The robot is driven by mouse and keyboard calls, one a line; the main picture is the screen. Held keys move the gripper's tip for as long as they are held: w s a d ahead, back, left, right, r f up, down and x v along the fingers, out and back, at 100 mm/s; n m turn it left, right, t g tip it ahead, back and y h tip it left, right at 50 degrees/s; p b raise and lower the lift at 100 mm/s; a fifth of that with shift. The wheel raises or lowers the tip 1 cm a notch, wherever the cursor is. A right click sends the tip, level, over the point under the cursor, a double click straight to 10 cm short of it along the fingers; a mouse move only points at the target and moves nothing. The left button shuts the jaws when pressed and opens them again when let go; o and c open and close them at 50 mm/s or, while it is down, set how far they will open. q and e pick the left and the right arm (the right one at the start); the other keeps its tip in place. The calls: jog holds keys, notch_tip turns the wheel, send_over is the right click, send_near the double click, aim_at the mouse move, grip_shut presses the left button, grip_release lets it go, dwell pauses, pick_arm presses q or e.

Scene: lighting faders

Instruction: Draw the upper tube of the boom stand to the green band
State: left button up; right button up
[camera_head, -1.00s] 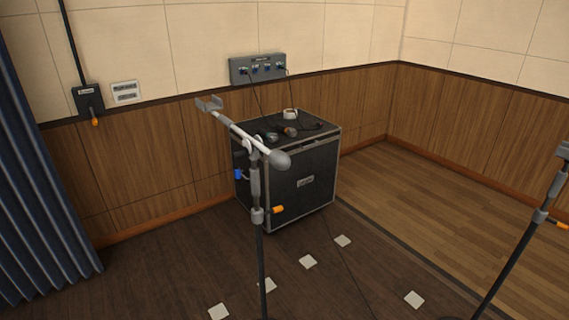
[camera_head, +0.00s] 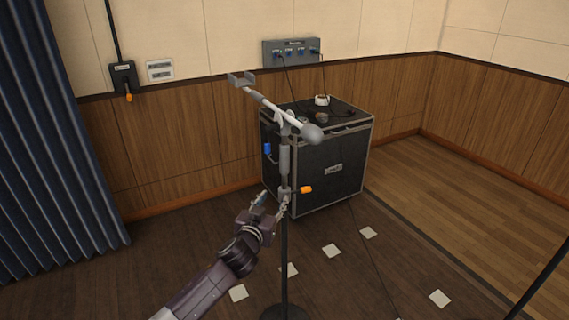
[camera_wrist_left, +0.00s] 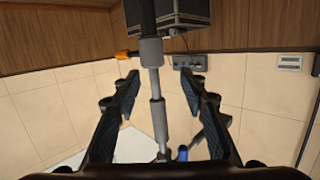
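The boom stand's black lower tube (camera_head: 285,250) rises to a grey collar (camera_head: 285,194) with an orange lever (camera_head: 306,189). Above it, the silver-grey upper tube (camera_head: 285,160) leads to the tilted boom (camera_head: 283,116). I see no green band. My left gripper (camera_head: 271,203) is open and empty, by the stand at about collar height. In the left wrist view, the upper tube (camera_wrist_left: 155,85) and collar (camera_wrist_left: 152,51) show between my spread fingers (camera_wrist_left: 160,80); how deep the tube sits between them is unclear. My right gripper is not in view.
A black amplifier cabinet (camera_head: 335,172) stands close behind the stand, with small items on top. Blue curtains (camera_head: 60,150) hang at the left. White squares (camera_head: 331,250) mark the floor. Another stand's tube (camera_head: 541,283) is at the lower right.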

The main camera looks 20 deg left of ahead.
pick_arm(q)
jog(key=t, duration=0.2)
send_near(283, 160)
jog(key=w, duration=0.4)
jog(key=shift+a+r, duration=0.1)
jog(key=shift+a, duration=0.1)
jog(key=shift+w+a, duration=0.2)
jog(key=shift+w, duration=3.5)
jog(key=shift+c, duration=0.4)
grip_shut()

▬▬▬▬▬▬

= THE TASK =
Find each line holding the word "button" and copy it.

= REPLY =
The robot is driven by mouse and keyboard calls, one a line; the main picture is the screen. Held keys move the gripper's tip for as long as they are held: w s a d ahead, back, left, right, r f up, down and x v along the fingers, out and back, at 100 mm/s; n m turn it left, right, t g tip it ahead, back and y h tip it left, right at 50 degrees/s; p b raise and lower the lift at 100 mm/s; a fifth of that with shift. The wheel raises or lowers the tip 1 cm a notch, wherever the cursor is. A right click sends the tip, level, over the point under the cursor, a double click straight to 10 cm short of it along the fingers; a mouse move only points at the target and moves nothing. The left button shuts the jaws when pressed and opens them again when let go; o and c open and close them at 50 mm/s or, while it is down, set how far they will open. q and e pick the left and the right arm (the right one at the start); the other keeps its tip in place. The calls: jog holds keys, notch_tip turns the wheel, send_over is the right click, send_near the double click, aim_at the mouse move, grip_shut presses the left button, grip_release lets it go, dwell pauses, pick_arm presses q or e.
State: left button up; right button up

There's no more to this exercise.